◆ Exercise ◆
Wherever the string "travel" occurs in a line of these records, report that line.

******

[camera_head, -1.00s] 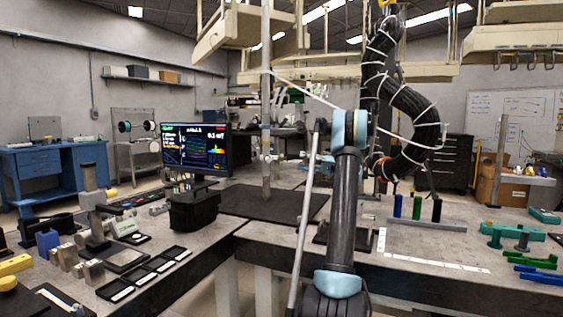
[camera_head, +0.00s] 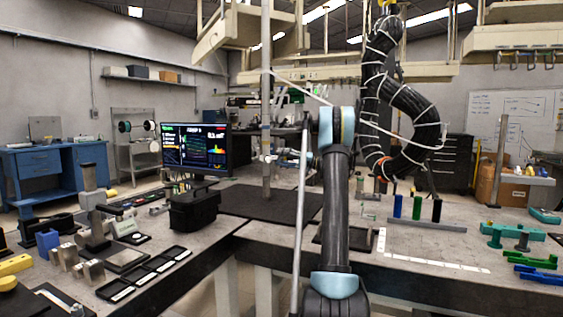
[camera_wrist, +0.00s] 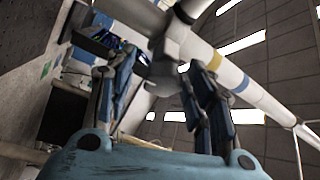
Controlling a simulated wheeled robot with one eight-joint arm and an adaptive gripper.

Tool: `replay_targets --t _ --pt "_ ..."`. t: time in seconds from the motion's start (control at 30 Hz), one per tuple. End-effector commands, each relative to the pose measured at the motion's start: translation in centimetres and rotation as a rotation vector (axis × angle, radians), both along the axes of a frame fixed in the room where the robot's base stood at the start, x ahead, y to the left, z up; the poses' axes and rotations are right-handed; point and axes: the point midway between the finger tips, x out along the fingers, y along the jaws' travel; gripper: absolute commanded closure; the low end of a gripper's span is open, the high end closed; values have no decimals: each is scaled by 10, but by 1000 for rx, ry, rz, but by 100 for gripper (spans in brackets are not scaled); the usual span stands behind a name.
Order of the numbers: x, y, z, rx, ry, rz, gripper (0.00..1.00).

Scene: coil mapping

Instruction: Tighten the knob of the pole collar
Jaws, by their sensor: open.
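The pole (camera_head: 267,100) stands upright on a dark base plate in the head view. In the wrist view the white pole (camera_wrist: 248,88) crosses diagonally, with blue and yellow bands. The grey pole collar (camera_wrist: 176,34) sits around it. A grey, blurred knob (camera_wrist: 163,68) sticks out from the collar toward my gripper. My gripper (camera_wrist: 160,72) is open, with its blue and dark fingers on either side of the knob. Whether they touch it, I cannot tell. In the head view my gripper is small beside the pole and partly hidden by my arm.
The dark base plate (camera_head: 240,201) lies on the bench. A monitor (camera_head: 196,148) stands left of the pole. A thick black ribbed hose (camera_head: 410,100) hangs to the right of my arm. Small trays (camera_head: 140,277) and blocks cover the left bench.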

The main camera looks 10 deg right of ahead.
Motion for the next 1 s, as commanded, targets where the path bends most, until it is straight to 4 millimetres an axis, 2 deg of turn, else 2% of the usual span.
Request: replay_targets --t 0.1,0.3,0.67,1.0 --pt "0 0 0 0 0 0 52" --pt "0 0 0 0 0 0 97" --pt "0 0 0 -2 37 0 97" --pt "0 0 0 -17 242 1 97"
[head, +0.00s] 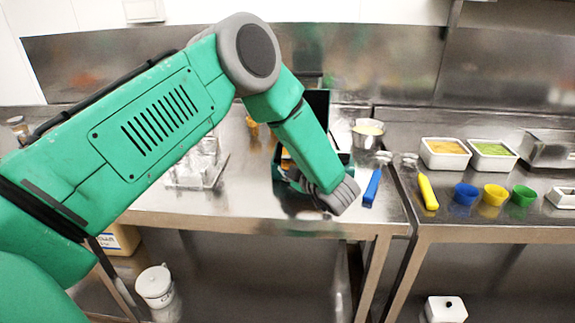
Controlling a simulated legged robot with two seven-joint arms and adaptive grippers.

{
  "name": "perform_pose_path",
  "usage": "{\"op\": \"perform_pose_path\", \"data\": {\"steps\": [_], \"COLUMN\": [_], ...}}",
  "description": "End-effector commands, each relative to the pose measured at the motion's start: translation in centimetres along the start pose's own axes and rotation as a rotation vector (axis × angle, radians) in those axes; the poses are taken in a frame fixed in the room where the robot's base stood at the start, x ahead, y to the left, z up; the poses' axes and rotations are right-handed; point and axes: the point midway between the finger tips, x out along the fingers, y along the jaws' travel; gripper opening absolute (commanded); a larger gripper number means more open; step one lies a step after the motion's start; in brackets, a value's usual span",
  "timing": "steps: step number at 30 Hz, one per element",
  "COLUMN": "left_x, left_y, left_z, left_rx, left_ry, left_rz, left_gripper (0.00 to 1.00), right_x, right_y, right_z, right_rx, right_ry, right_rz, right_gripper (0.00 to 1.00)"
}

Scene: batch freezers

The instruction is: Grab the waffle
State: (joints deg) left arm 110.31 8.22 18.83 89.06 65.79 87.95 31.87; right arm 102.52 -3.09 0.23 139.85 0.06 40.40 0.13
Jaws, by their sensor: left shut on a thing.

******

◆ Result of the task ◆
Tool: `replay_targets --t _ --pt "_ ..."`. t: time in seconds from the motion's start (control at 30 Hz), one per tuple. End-effector commands, each relative to the pose measured at the motion's start: translation in centimetres and rotation as a rotation vector (axis × angle, radians), both along the axes of a frame fixed in the room where the robot's base stood at the start, x ahead, y to the left, z up; the poses' axes and rotations are right-handed; point and axes: the point midway between the finger tips, x out along the fingers, y along the jaws' travel; gripper: absolute commanded closure; the low end of a gripper's span is open, the high end closed; values have no decimals: each is scaled by 10, but by 1000 for rx, ry, rz, but by 100 for gripper (spans in brackets are not scaled); the usual span stands behind a name.
  "description": "End-effector commands, each relative to the pose measured at the motion's start: translation in centimetres along the start pose's own axes and rotation as a rotation vector (axis × angle, radians) in those axes; the poses are taken in a frame fixed in the room where the robot's base stood at the start, x ahead, y to the left, z up; the poses' axes and rotations are right-handed; point and axes: the point midway between the finger tips, x out along the fingers, y along the jaws' travel; gripper opening absolute (commanded); a larger gripper number means more open; step one lies a step after the motion's start; in brackets, a value's usual span",

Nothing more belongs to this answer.